Other hopefuls still in the running include eastern-based strongman Khalifa Haftar, interim premier Abdulhamid Dbeibah and former interior minister Fathi Bashagha, as the commission said their submissions were valid.
The December 24 polls come as Libya seeks to turn a page on a decade of violence that has rocked the oil-rich nation since a NATO-backed uprising that toppled and killed Gadhafi in 2011.
Wanted by the International Criminal Court for alleged war crimes, Seif al-Islam, who registered to run on November 14, was among 25 candidates whose bids have been rejected, the HNEC commission said in a statement.
It said it rejected the 25 on legal grounds as well as based on information from officials including the public prosecutor, a police chief and the head of the passports and citizenship department.
“The names mentioned are excluded from the preliminary list of candidates as they do not meet the prerequisites and have not submitted all the necessary documents,” the HNEC said.
In the case of Seif al-Islam, the HNEC pointed to articles of the electoral law stipulating that candidates “must not have been sentenced for a dishonourable crime” and must present a clean criminal record.
– ‘War criminals’ –
In a surprise announcement, Seif al-Islam, whose whereabouts had been kept secret for several months, became the first heavyweight candidate to sign up for the election race.
He had been sentenced to death by a Tripoli court for crimes committed during the revolt that toppled his father. He was later pardoned by a rival administration in eastern Libya.
In a rare interview, Seif said he wanted to “restore the lost unity” of Libya after a decade of chaos.
Until the interview, Seif al-Islam had not been seen or heard from since June 2014, when he appeared via video link from Zintan in the west of the country, during his trial by the Tripoli court.
Libya’s electoral commission said Tuesday that 98 candidates, including two women, had registered to run in the presidential election.
Both Seif al-Islam and eastern strongman Haftar are deeply divisive figures.

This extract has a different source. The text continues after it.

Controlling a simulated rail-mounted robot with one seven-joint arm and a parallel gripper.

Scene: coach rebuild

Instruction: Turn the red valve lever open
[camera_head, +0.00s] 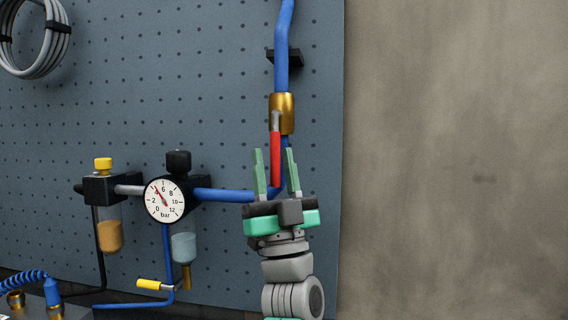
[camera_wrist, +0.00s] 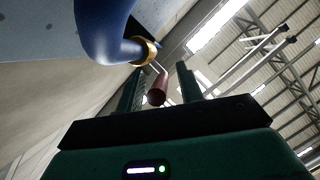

Many in western Libya despise Haftar after his year-long assault on Tripoli, accusing him of seeking to establish a military dictatorship.
Pro-Haftar forces remain in control of much of eastern and southern Libya, and some analysts have voiced scepticism over the chances of a free and fair election.
Hundreds of Libyans protested in Tripoli last week against “war criminals” running in the vote.
The final list of candidates is due to be published by early December, once verifications and appeals are completed.
Both presidential and legislative polls had been slated for December 24, but in early October parliament split the dates of the votes, postponing the legislative elections until January.
The path to the ballot box has been lined with disputes over the constitutional basis for the polls and the powers to be given to whoever wins.